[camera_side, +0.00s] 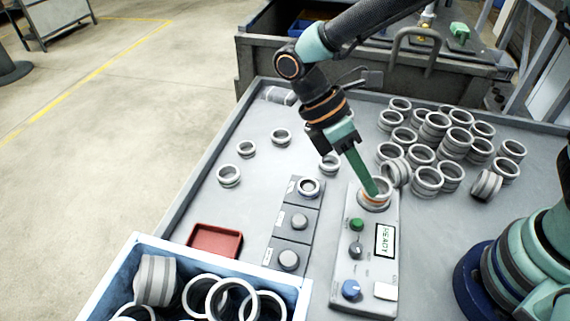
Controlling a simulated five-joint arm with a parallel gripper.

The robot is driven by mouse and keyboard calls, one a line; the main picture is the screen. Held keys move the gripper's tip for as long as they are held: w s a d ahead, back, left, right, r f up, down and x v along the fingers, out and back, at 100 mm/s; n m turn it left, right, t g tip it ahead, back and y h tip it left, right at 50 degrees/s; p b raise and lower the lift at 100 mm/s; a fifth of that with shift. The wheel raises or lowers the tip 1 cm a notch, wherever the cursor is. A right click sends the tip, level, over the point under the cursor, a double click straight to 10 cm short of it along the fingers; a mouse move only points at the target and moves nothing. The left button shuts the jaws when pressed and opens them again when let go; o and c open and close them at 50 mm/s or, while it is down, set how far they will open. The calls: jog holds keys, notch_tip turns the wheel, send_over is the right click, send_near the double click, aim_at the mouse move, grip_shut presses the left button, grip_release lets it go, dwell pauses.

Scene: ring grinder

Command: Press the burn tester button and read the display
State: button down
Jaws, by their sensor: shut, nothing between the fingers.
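The burn tester (373,265) is a light grey panel on the table right of centre. Its display (384,240) shows sideways text that looks like READY. A green button (357,224), a dark knob (355,250), a blue knob (351,290) and a pale square (385,291) sit on the panel; I cannot tell for sure which is the test button. A ring (366,204) with an orange band below it sits at the tester's far end. My gripper (375,193) is shut and empty, its green fingers pointing down at this ring. I cannot tell whether they touch it.
Many grey rings (459,140) crowd the right rear. Several loose rings (281,137) lie at the left rear. A grey three-station block (290,225), a red tray (214,241) and a blue-edged bin (147,241) of rings lie left of the tester.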

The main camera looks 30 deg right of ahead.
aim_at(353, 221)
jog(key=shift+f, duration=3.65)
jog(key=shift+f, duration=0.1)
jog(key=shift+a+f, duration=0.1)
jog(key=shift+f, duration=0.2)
○ ○ ○ ○
## [REQUIREMENTS]
Your task is to reproduce exactly the lines from the start of the data above through the line containing "Controlling a simulated", leaving every picture out.

## [RESULT OF THE TASK]
[camera_side, +0.00s] 
Controlling a simulated five-joint arm with a parallel gripper.

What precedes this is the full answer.